__Goal__. Copy these lines exactly and nothing else: from the line holding "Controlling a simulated" to the line holding "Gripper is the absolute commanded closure", both lines included.

## BEGIN Excerpted data

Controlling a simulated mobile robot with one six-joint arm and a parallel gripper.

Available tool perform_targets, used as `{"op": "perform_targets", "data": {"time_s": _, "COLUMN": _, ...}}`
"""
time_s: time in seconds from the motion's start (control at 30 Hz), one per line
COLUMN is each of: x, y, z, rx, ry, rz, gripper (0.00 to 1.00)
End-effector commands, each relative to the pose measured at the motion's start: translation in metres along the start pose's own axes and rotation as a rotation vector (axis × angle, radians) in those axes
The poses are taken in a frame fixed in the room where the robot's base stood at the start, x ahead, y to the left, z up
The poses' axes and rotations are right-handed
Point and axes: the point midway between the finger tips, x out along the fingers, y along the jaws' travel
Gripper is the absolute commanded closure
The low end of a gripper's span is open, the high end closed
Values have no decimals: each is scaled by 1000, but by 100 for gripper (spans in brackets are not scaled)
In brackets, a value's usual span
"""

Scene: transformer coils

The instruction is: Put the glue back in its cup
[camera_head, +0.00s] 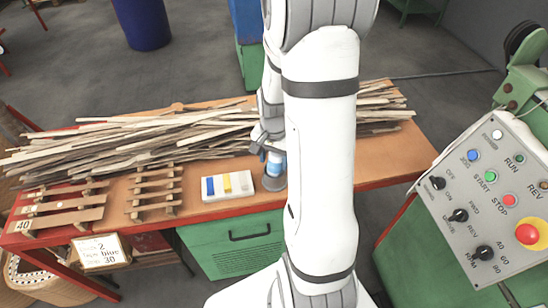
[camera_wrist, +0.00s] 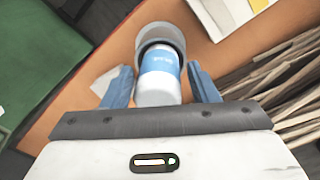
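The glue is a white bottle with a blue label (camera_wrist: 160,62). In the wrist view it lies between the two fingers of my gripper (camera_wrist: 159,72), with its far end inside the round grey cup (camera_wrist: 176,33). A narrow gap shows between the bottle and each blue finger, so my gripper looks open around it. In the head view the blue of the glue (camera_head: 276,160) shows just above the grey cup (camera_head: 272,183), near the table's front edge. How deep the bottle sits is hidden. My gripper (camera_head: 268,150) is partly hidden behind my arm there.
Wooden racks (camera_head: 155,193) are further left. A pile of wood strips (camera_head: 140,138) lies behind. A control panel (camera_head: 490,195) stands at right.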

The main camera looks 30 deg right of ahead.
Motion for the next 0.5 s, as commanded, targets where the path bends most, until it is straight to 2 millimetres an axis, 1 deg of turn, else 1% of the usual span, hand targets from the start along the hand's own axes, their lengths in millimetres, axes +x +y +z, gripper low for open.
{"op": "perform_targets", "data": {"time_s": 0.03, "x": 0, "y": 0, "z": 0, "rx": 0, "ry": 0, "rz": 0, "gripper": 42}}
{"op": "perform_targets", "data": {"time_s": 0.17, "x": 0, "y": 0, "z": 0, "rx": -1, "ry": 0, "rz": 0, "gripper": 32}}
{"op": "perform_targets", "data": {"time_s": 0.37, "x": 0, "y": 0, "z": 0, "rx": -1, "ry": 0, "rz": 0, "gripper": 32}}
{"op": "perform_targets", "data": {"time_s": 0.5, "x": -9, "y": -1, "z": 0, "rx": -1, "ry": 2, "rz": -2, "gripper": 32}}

## END Excerpted data
## BEGIN Excerpted data

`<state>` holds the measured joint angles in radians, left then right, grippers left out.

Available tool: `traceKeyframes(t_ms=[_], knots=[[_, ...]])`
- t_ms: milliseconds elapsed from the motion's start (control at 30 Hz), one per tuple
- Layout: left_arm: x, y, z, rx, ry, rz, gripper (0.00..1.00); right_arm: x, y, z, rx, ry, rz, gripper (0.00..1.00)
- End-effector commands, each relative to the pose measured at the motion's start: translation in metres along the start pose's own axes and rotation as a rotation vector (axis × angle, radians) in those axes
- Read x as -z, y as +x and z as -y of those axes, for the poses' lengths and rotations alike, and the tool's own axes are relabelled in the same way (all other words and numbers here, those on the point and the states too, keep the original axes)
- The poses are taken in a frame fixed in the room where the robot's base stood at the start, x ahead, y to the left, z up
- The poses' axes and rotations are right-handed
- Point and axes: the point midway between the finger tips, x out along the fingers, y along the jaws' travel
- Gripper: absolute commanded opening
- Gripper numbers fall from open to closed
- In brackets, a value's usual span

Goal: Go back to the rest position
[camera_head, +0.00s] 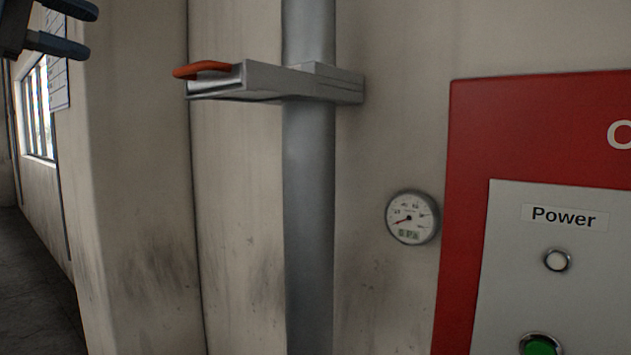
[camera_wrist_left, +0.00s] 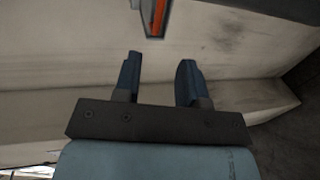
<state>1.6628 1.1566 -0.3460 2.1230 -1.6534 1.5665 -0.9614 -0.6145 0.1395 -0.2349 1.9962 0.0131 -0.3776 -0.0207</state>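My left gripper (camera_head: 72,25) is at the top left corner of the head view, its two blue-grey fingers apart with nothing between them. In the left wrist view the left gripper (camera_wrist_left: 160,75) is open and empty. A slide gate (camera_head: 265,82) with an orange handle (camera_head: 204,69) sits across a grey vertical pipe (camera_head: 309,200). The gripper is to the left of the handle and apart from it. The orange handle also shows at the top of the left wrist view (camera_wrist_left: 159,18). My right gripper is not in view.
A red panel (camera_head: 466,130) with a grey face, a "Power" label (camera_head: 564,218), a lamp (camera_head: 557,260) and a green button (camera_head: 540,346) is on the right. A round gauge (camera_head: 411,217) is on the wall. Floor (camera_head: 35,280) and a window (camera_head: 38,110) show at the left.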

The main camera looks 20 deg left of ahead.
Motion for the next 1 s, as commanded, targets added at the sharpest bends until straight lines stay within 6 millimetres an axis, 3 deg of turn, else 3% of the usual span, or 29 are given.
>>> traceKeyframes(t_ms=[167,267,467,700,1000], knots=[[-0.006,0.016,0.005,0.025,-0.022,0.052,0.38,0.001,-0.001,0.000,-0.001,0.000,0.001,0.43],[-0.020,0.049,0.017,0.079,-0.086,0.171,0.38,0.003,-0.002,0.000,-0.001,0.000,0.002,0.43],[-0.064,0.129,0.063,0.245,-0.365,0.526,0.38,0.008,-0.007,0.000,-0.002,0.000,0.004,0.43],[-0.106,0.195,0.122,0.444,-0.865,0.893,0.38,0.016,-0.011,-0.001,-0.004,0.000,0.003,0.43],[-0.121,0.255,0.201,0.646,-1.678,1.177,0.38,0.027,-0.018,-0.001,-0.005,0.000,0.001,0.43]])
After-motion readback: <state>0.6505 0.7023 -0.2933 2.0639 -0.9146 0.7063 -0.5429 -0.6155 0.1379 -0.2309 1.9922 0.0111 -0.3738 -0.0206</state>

## END Excerpted data

__Full solution__.
Controlling a simulated mobile robot with one six-joint arm and a parallel gripper.

Available tool perform_targets, used as `{"op": "perform_targets", "data": {"time_s": _, "COLUMN": _, ...}}`
"""
time_s: time in seconds from the motion's start (control at 30 Hz), one per line
COLUMN is each of: x, y, z, rx, ry, rz, gripper (0.00 to 1.00)
End-effector commands, each relative to the pose measured at the motion's start: translation in metres along the start pose's own axes and rotation as a rotation vector (axis × angle, radians) in those axes
The poses are taken in a frame fixed in the room where the robot's base stood at the start, x ahead, y to the left, z up
The poses' axes and rotations are right-handed
Point and axes: the point midway between the finger tips, x out along the fingers, y along the jaws' travel
Gripper is the absolute commanded closure

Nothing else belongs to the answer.